Omit the pictures and retype only the lines from the one containing "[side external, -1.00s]" through the end of the listing, both ends included.

[start]

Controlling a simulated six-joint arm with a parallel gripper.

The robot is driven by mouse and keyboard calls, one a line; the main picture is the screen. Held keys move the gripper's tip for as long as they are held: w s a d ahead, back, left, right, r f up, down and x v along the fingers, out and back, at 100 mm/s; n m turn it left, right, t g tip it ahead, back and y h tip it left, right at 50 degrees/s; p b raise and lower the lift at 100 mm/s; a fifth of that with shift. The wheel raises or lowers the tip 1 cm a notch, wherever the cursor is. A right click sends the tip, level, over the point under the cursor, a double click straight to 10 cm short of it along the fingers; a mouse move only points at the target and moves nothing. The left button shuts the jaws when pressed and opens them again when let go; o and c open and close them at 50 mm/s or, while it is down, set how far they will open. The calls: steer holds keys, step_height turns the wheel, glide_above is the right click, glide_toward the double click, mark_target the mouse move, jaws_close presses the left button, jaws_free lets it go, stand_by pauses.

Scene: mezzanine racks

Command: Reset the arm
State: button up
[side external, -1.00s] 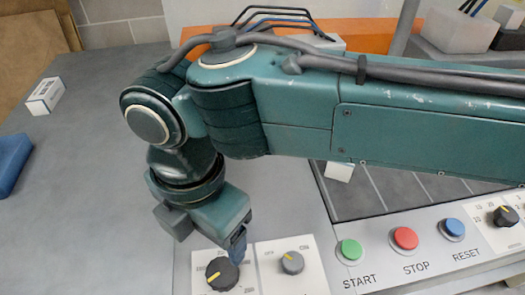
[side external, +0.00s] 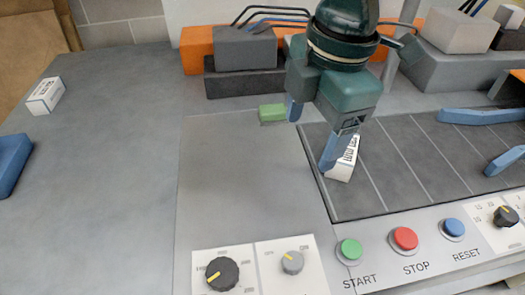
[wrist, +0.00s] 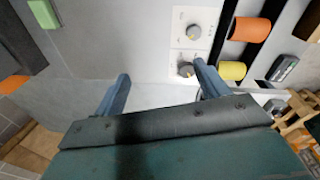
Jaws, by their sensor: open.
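The blue RESET button (side external: 453,228) is on the front control panel, right of the red STOP button (side external: 404,238) and the green START button (side external: 349,250). My gripper (side external: 312,138) points down over the back left of the dark belt area, well away from the buttons. Its two blue fingers are apart with nothing between them, and they also show spread in the wrist view (wrist: 160,72). One finger overlaps the left side of a white labelled box (side external: 342,162); I cannot tell whether they touch. The other finger is beside a green block (side external: 272,114).
A large black dial (side external: 222,273) and a smaller grey dial (side external: 292,262) sit at the front. Grey boxes (side external: 245,48) stand at the back. Blue guide bars (side external: 482,117) lie over the belt. The left grey surface is mostly clear, with another white box (side external: 45,96).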

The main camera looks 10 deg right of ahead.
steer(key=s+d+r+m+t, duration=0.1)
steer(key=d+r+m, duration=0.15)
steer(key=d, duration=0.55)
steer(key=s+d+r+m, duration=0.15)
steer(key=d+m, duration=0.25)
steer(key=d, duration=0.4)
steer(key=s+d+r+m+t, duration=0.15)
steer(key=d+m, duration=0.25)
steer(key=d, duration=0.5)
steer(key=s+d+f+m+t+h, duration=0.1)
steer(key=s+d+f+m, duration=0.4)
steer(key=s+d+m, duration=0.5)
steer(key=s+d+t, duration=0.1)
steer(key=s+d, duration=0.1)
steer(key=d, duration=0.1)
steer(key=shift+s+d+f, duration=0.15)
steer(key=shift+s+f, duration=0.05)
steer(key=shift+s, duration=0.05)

[end]

Result of the task
[side external, -1.00s] 
[side external, +0.00s] 
[wrist, +0.00s] 
Jaws, by their sensor: open.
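The blue RESET button (side external: 453,228) is on the front control panel, right of the red STOP button (side external: 404,238) and the green START button (side external: 349,250). My gripper (side external: 312,138) points down over the back left of the dark belt area, well away from the buttons. Its two blue fingers are apart with nothing between them, and they also show spread in the wrist view (wrist: 160,72). One finger overlaps the left side of a white labelled box (side external: 342,162); I cannot tell whether they touch. The other finger is beside a green block (side external: 272,114).
A large black dial (side external: 222,273) and a smaller grey dial (side external: 292,262) sit at the front. Grey boxes (side external: 245,48) stand at the back. Blue guide bars (side external: 482,117) lie over the belt. The left grey surface is mostly clear, with another white box (side external: 45,96).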

The main camera looks 10 deg right of ahead.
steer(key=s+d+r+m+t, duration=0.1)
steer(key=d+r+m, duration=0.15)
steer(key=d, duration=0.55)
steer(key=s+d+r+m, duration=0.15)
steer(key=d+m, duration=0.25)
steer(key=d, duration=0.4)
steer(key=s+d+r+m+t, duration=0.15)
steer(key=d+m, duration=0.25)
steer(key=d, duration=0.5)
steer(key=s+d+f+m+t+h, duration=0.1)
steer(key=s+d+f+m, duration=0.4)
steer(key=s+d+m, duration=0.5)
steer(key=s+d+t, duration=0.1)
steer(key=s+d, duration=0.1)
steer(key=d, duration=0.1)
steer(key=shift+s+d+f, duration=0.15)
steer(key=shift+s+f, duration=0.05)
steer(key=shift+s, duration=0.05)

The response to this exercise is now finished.